A agência noticiosa Lusa, citando uma fonte anónima da UNITA, informou que “entrou no Tribunal Constitucional, na quinta-feira, um pedido de anulação das Eleições Gerais de 24 de Agosto”. Mauro Alexandre, director do Gabinete dos Partidos Políticos do Tribunal Constitucional, chamou os jornalistas para lhes dizer que a notícia é falsa.

Para a comunicação social portuguesa, Angola já não é colónia de Portugal mas é terra de ninguém. Em mais nenhum país do mundo as autoridades admitiam que uma agência noticiosa divulgasse uma notícia falsa. Em Angola é possível. Os derrotados ganham imenso.

Já sabemos que os derrotados vitoriosos não pediram a anulação das eleições. Só querem ganhar porque perderam. Como sempre.

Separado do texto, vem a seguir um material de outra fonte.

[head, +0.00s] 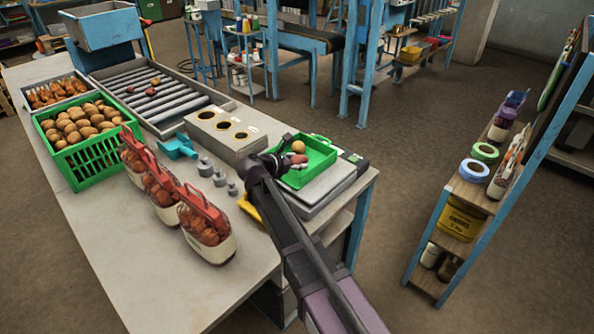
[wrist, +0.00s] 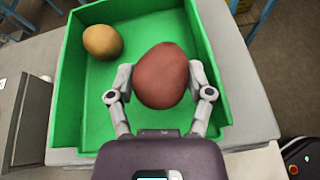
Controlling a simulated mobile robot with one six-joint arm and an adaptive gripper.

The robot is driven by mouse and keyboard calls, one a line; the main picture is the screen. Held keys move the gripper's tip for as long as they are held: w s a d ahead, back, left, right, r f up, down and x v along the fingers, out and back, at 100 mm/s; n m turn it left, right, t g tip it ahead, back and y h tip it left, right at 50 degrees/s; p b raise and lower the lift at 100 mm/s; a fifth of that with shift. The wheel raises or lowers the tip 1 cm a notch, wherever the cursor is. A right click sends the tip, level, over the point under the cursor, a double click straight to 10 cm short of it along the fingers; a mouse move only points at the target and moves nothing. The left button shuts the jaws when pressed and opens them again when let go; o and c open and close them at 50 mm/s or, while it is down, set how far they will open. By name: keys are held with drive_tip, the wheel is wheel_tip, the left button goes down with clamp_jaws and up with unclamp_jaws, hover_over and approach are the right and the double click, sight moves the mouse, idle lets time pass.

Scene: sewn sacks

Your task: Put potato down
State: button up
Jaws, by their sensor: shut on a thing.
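My gripper (wrist: 161,88) is shut on a reddish potato (wrist: 162,76), which sits between the two fingers in the wrist view. The potato is over the green tray (wrist: 205,20); I cannot tell whether it touches the tray's floor. A yellow-brown potato (wrist: 102,41) lies in the tray's far left corner in the wrist view, apart from the held one. In the head view the green tray (head: 322,158) rests on a grey scale, with the yellow-brown potato (head: 298,146) in it. My arm partly hides the tray there.
A grey box with round holes (head: 225,135) stands left of the tray. Several red-topped sacks (head: 207,224) line the table's front. A green crate of potatoes (head: 92,165) and a roller chute (head: 150,102) are further left. A shelf (head: 465,187) stands right, across open floor.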

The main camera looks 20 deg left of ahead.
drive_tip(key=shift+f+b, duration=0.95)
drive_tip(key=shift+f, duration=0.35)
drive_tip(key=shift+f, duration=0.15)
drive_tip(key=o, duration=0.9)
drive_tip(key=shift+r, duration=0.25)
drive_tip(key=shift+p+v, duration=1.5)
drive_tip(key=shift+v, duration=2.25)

UNITA e CASA-CE apresentaram dois requerimentos (um cada) ao Tribunal Constitucional nas vestes de Tribunal Eleitoral. Aguardam pela resposta. Ela há-de vir em 72 horas a partir da entrada dos documentos. Sem paragens. Os derrotados vão ser mesmo derrotados mas ganham imenso. Agora vão ter 90 inúteis na Assembleia Nacional enchendo os bolsos sem fazerem literalmente nada. São os novos marimbondos! Estavam a fazer falta. 

Os derrotados vitoriosos querem uma recontagem dos votos. O Tribunal Constitucional nada tem a ver com isso. A Comissão Nacional Eleitoral é a única entidade que pode aceitar ou rejeitar tal pedido. Já rejeitou. O MPLA ganhou. E hoje comemorou a vitória em todo o país. Sobretudo em Luanda. Os derrotados também comemoraram. Já começaram a distribuir mordomias e dinheiros pelos gangues que vão tentar destruir a democracia. Não passarão! 

As Comissões Provinciais Eleitorais encerraram todas as suas actividades. O processo eleitoral acabou. E nenhuma recebeu qualquer reclamação oficial das forças políticas concorrentes às eleições gerais de 24 de Agosto. Os derrotados sabem que foram derrotados mas tentam ganhar alguma coisa. E como sempre, vão ganhar. Que o digam aqueles generais que acompanhavam o Savimbi e quando estavam para levar o tiro de misericórdia foram salvos pelo Presidente José Eduardo dos Santos. Agora falam grosso e vivem melhor do que os generais angolanos que ganharam a guerra! Derrotados ou empatados altamente vitoriosos!